It’s that time again folks.
The time where all my Caucasian friends start listening to Christmas music and posting images of their Christmas trees.
It is the time of year where all Floridians start wearing our sweaters in 70 degrees because in our heart of hearts we wish winter would finally show up.
All jokes aside, its the time of year where I start reflecting on my year and praying for my word for next year. ( I wrote a post about it a while back HERE, for all of you that need context )
It seems to be the theme of my life since I started doing this and it has kept me focused on what I KNEW God wanted my heart to process throughout the year. When it rained or whether the sun shined on the year these words helped me navigate the clouds as I knew God was working these things out in me.
2014 was a hellacious year, so it 2015 God dropped in my soul RESTORE. 2015 was a monster year where I watched God breathe life back into my shattered spirit. 2016 God asked me to LISTEN. Not audibly, but with a true understanding that deep was calling to deep and I was on the other end of that call. He taught me the importance of being in constant awareness that He is always speaking, and I needed to be in tune to His still small voice at all times. In 2017 God dropped the word HERE into my hands and began to unpack what truly living in the here and now meant and looked like. I grasped this one pretty fast and because God has jokes 6 months into the year He changed my word to SACRIFICE. I spent the latter part of the year relinquishing my pride and believing that perhaps my constant need for excellence was clouding something God needed me to surrender. I struggled with this word as I felt incredibly surrendered. But God continued to remind me that the word was sacrifice, not surrender.
Surrender: to cease resistance to an enemy or opponent and submit to their authority.
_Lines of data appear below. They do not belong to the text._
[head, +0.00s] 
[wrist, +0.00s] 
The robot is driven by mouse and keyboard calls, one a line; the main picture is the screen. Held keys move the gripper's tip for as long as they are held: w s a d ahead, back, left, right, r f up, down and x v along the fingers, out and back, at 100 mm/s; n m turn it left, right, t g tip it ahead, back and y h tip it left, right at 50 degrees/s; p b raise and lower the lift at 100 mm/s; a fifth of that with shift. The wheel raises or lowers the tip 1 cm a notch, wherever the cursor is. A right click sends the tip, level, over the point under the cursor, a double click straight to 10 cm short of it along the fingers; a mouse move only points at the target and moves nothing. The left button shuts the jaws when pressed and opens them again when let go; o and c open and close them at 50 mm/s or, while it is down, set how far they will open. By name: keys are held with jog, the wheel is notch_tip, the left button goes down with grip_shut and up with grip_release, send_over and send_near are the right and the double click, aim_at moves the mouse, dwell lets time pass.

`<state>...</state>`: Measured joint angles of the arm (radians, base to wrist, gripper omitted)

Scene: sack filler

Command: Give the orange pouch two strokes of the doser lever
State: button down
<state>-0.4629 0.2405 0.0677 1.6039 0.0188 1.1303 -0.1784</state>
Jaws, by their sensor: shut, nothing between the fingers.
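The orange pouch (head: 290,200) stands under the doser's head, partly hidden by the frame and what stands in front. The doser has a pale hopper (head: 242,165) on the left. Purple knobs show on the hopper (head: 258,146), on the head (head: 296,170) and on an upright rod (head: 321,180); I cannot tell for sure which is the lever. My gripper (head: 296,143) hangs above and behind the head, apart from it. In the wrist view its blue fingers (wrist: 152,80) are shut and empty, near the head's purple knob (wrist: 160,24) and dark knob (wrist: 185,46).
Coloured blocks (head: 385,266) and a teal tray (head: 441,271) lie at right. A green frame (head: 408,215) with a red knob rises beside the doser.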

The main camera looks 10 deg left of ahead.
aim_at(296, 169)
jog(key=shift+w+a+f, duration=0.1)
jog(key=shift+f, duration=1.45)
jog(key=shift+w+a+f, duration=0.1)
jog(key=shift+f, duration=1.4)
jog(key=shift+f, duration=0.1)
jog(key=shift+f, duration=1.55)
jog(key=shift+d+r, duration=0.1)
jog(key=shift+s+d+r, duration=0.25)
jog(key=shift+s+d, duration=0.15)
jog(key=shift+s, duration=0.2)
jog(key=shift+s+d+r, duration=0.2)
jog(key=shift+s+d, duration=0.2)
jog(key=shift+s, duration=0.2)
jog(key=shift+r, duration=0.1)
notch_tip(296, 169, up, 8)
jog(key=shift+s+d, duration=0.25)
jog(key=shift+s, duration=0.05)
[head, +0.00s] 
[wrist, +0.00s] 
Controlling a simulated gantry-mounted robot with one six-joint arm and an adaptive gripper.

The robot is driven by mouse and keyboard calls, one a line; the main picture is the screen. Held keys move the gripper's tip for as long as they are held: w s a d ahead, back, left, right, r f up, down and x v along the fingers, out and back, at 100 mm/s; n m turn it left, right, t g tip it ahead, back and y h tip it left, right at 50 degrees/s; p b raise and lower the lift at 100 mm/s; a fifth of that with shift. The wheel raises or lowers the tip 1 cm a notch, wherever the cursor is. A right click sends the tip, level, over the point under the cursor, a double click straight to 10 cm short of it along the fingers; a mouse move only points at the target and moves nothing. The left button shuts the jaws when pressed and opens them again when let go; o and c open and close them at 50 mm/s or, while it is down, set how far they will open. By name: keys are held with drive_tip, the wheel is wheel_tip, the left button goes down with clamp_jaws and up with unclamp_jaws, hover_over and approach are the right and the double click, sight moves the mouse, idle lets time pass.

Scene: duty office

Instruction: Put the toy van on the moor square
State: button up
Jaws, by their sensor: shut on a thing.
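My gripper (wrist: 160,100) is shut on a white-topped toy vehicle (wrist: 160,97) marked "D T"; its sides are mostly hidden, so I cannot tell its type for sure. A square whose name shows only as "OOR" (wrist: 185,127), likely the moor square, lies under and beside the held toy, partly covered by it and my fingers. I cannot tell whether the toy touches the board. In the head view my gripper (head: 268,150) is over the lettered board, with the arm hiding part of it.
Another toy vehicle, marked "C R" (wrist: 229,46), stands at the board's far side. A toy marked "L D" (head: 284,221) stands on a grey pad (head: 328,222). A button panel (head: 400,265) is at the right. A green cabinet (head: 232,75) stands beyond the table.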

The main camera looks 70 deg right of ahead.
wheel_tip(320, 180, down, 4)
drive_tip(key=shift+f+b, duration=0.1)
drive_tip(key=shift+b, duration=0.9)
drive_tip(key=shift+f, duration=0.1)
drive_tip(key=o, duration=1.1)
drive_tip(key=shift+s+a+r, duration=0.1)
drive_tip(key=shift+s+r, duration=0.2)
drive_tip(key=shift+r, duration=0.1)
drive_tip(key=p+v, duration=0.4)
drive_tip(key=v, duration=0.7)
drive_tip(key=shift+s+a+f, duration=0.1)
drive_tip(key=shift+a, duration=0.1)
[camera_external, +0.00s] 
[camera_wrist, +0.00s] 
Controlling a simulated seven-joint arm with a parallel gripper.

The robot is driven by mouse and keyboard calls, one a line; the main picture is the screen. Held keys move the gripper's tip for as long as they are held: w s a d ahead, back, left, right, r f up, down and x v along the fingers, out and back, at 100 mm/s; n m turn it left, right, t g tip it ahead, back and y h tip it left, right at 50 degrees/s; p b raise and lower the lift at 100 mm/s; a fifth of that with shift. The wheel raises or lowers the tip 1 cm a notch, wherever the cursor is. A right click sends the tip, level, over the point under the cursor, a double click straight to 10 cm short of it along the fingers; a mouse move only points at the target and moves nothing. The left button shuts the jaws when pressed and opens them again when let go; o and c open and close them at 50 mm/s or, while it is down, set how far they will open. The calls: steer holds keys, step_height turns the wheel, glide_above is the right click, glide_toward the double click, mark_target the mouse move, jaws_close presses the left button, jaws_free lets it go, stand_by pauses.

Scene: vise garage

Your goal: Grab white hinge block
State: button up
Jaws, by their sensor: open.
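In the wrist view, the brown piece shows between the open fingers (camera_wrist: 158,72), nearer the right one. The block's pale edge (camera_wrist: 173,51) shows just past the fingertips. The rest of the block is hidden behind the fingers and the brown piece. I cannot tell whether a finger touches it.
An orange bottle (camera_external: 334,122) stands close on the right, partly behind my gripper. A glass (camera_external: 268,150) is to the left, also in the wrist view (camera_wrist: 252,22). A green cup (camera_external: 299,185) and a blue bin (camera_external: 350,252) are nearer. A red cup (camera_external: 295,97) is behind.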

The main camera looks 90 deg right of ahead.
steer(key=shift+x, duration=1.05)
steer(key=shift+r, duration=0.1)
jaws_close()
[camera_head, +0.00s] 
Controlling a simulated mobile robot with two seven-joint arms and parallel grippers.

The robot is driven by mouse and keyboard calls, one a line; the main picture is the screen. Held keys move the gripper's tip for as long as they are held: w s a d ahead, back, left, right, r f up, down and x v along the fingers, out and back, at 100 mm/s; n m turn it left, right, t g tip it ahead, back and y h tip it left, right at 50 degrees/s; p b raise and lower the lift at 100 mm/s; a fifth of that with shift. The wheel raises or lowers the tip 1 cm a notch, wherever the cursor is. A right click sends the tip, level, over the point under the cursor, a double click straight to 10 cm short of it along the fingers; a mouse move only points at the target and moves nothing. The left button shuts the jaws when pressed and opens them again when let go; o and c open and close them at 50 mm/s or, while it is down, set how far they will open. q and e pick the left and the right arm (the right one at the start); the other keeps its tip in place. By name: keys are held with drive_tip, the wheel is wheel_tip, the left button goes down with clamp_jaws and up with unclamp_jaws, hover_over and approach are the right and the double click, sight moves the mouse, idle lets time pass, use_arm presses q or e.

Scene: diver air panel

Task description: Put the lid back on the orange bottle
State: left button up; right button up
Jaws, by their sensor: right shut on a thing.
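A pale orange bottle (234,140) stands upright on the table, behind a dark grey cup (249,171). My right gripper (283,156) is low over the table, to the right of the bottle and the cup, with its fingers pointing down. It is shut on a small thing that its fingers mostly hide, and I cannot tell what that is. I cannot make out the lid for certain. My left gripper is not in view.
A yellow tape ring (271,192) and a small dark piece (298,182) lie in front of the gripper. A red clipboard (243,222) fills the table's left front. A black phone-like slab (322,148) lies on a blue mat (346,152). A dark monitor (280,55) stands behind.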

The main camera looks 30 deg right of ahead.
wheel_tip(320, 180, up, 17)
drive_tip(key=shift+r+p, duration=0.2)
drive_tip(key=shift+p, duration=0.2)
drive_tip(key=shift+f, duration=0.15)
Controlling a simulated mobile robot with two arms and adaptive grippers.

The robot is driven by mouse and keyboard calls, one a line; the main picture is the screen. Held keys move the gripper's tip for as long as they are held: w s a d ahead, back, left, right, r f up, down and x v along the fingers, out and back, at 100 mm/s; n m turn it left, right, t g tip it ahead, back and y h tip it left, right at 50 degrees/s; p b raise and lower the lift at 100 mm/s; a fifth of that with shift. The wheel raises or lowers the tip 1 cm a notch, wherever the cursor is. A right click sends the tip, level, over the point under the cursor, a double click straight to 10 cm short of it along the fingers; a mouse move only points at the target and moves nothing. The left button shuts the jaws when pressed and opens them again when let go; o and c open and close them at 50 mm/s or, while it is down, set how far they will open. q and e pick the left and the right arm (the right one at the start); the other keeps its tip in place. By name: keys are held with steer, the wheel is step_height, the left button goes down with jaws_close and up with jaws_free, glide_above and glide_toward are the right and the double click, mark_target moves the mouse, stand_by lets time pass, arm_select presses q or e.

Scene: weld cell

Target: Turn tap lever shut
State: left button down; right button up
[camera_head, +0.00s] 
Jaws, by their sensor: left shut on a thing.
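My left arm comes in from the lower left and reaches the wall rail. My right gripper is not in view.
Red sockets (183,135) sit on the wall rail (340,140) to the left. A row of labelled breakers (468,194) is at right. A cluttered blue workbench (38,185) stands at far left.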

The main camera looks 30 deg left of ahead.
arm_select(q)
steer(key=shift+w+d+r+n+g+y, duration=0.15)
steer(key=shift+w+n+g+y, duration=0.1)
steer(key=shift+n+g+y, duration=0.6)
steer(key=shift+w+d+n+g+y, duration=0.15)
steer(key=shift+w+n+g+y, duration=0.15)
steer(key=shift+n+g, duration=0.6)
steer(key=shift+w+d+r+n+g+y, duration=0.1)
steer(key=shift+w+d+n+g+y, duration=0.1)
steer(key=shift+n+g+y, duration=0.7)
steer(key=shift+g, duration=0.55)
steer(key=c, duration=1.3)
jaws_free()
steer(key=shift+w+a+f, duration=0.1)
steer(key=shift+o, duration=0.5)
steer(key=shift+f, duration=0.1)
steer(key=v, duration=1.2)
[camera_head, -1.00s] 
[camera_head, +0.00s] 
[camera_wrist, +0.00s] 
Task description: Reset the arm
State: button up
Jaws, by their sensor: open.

Sacrifice: an act of slaughtering an animal or person or surrendering a possession as an offering to God or to a divine or supernatural figure.
Surrender tends to focus on the enemy, sacrifice is focused on God. See, I thought because I’d surrendered my life to Him that I had truly sacrificed everything I am; but alas, in the last 6 months God began to reveal to me the following:
Surrender says…I give up, take my life
Sacrifice says…I give in, I gladly give you my life
Surrender says… I can’t do it, you do it
Sacrifice says…I can’t do it, and I want you to teach me how
Surrender says… I give in, take control
Sacrifice says… I let go, I relinquish control
Look, I am not perfect nor do I know everything. But I do know this. If you ASK God for a word to lead your year, He will not only GIVE you the word, but He’ll unpack it in a way that will change you and challenge you.
Now, have I totally mastered sacrifice? NOPE! I still need to sacrifice things like worry, and eating my feelings. But God will meet me there if I keep my heart focused on gladly giving in to all He is so willingly and lovingly wanting to show me. And as I finish 2017 like a boss and step into 2018 with my new word I know he’ll show me that He’s in the business of RESTORING broken things by speaking life over them. I just need to LISTEN as He is always longing to meet me HERE in a place of true surrender called SACRIFICE.